STATED GOAL: Copy out each line below that has the word "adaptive" in it.

PROVIDED RECORDS:
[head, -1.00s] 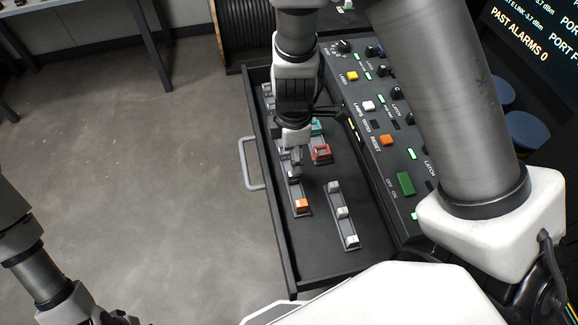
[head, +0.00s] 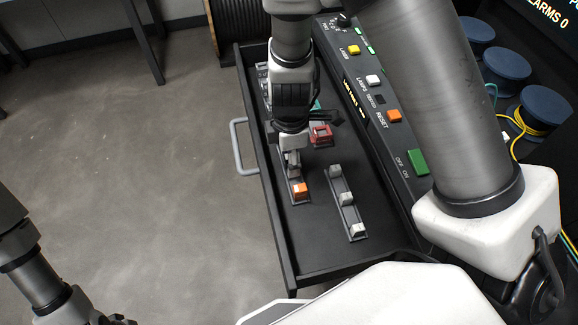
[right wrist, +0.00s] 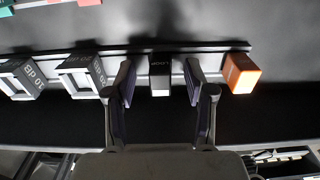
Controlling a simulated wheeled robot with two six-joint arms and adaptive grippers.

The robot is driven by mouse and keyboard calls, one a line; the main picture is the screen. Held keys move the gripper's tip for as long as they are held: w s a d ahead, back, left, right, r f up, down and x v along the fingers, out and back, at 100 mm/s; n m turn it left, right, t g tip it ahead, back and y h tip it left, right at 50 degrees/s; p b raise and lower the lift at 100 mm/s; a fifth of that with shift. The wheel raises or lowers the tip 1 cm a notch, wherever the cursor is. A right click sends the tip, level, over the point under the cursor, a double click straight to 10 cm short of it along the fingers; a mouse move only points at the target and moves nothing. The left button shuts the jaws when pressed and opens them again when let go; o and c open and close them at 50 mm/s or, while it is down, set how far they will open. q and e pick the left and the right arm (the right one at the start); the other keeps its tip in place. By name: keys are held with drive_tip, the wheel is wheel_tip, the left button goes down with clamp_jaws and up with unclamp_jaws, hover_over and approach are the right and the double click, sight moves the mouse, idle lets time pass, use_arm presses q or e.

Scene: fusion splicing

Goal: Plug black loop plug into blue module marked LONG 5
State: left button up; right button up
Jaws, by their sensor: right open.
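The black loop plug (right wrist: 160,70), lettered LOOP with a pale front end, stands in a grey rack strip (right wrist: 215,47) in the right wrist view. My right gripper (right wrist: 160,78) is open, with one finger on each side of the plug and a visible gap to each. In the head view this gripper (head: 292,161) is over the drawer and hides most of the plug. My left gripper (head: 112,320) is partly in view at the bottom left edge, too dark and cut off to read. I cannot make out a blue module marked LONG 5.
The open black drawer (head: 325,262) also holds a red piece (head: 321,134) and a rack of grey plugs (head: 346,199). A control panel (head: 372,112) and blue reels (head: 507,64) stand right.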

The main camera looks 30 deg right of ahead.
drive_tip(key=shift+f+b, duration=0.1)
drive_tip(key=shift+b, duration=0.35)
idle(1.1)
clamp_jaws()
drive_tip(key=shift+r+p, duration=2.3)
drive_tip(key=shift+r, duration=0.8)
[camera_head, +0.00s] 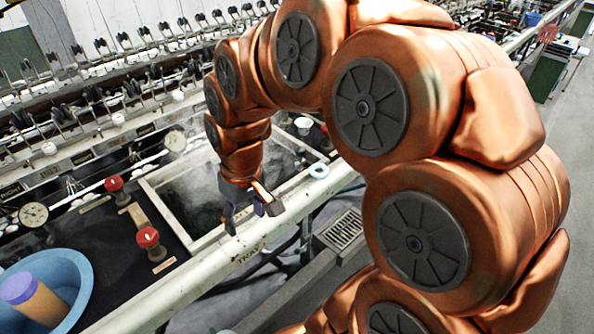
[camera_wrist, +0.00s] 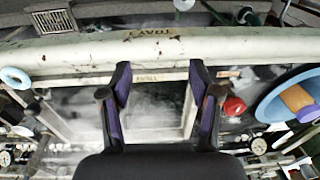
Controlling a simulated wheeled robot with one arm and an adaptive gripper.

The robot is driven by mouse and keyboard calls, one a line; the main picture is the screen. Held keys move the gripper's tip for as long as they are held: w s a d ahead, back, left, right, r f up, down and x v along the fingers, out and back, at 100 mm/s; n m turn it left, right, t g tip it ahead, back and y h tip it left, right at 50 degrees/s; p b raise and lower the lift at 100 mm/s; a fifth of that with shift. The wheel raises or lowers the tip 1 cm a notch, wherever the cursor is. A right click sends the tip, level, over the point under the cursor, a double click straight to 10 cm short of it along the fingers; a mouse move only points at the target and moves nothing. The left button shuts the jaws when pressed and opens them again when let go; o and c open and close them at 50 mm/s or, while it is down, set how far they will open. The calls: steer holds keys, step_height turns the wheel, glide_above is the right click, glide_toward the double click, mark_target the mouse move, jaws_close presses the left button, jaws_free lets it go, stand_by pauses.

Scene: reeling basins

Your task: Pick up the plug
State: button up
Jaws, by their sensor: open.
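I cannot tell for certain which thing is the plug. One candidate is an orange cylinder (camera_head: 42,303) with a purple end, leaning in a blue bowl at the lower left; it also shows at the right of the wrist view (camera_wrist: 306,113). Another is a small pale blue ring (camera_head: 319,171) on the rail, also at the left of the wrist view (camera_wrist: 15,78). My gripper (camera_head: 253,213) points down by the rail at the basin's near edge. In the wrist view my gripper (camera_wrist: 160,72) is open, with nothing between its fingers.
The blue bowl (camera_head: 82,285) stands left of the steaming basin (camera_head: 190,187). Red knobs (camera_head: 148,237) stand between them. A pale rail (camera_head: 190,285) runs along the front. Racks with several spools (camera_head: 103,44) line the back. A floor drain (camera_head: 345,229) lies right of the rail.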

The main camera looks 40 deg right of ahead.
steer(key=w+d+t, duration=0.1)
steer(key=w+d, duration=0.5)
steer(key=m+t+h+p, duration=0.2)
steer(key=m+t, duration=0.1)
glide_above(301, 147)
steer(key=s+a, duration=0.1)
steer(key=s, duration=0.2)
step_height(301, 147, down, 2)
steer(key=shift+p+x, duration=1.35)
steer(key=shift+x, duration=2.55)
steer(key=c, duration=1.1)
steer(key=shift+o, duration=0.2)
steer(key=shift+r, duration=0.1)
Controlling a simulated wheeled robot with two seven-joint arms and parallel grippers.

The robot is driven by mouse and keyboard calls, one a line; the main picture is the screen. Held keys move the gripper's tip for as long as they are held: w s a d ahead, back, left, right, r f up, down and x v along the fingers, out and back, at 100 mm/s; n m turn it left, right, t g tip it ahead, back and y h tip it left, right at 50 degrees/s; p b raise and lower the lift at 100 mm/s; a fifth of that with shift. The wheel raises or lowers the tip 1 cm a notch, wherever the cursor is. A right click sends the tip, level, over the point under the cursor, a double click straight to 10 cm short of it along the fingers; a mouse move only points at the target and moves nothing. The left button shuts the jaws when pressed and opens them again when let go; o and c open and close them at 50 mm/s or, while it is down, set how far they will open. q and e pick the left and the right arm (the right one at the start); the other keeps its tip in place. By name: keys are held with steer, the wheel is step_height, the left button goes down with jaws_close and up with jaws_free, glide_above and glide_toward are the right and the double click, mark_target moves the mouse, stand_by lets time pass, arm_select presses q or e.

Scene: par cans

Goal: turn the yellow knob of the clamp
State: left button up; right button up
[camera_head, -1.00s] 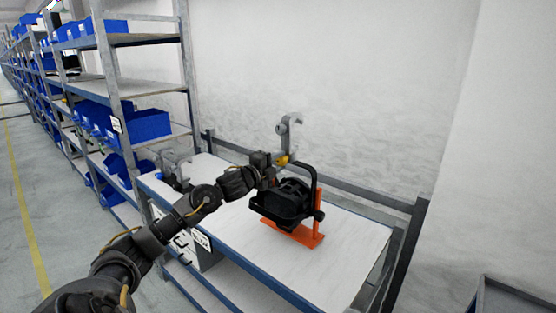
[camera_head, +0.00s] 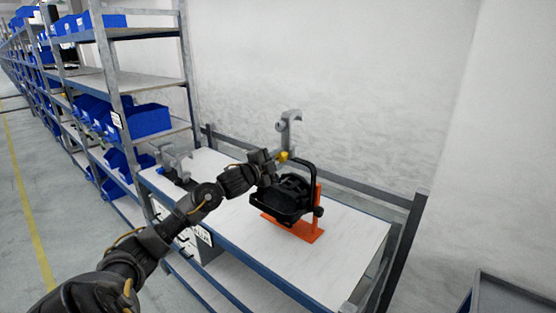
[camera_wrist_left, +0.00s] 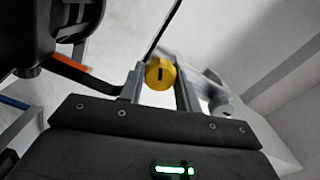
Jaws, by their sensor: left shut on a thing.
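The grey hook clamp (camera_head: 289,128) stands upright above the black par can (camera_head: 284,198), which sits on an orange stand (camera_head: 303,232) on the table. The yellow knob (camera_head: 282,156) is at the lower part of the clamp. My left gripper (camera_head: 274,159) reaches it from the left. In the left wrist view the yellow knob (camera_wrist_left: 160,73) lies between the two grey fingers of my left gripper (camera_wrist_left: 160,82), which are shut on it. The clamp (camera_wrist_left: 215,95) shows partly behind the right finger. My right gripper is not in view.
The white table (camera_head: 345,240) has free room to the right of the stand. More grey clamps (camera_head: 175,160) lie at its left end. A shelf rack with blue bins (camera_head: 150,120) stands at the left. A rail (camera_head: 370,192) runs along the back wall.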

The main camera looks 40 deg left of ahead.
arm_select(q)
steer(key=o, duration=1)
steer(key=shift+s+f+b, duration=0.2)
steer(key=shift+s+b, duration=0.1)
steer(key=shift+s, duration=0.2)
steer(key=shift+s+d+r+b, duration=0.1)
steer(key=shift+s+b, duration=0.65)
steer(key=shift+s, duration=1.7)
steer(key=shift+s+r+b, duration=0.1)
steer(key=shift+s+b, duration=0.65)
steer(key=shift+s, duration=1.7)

--

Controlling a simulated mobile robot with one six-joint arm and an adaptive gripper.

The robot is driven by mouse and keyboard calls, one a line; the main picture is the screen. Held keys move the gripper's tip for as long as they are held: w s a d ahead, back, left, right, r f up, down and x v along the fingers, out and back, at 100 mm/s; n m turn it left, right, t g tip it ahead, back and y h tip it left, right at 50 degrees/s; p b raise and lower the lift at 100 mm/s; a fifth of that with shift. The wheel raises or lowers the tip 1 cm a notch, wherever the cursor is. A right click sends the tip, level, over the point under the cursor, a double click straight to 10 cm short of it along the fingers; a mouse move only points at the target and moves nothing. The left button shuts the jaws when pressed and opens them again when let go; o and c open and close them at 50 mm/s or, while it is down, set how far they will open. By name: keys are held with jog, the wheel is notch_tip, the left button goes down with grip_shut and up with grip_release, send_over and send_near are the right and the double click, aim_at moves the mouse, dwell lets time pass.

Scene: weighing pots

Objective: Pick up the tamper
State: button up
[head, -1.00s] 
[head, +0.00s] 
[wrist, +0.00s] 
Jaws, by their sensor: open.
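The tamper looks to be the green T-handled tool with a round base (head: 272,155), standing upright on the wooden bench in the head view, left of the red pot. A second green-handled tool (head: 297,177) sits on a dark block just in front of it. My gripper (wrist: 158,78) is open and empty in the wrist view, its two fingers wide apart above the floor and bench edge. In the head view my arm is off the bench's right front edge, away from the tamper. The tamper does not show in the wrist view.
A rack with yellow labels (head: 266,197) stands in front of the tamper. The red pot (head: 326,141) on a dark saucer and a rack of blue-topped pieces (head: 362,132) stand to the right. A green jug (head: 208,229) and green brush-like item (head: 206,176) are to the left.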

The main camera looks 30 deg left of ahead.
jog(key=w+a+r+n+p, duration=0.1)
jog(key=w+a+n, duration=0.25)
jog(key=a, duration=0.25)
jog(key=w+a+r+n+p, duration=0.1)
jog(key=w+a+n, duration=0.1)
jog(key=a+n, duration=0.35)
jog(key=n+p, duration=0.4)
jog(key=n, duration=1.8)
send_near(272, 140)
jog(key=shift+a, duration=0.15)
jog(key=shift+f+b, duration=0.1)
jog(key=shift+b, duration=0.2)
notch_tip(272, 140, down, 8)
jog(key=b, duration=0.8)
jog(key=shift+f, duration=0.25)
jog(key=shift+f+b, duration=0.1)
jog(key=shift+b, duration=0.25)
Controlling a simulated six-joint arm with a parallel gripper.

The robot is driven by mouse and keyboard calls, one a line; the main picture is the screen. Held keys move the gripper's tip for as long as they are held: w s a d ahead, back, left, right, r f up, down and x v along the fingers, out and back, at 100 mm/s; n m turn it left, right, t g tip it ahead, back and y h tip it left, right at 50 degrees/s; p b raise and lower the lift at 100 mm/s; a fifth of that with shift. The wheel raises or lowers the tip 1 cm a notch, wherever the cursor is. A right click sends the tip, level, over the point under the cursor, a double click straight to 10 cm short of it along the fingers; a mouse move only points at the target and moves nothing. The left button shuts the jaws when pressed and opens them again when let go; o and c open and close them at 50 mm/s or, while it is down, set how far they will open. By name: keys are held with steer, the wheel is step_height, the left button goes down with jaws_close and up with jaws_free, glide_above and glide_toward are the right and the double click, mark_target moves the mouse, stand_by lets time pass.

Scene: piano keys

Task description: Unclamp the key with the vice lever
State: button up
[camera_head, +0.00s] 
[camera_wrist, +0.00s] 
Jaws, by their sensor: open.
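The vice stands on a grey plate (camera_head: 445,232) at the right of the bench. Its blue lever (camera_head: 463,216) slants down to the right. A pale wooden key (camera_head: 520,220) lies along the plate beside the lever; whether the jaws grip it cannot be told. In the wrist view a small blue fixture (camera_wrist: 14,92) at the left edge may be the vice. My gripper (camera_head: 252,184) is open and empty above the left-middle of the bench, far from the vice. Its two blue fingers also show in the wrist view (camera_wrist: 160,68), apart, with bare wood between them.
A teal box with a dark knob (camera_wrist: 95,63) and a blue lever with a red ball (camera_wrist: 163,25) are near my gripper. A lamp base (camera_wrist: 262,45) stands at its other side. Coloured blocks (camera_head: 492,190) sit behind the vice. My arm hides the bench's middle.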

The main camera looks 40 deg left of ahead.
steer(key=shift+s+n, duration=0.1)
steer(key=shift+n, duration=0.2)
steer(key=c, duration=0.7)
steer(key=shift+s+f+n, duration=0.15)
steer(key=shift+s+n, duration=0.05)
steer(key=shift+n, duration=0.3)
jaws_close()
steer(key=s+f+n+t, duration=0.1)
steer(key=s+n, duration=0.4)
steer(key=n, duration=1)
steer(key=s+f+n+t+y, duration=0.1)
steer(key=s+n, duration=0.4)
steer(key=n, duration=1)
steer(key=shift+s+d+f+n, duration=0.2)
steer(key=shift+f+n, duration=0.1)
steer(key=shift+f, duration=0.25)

RESPONSE TO THIS TASK:
Controlling a simulated wheeled robot with two six-joint arms and adaptive grippers.
Controlling a simulated wheeled robot with one arm and an adaptive gripper.
Controlling a simulated mobile robot with one six-joint arm and an adaptive gripper.

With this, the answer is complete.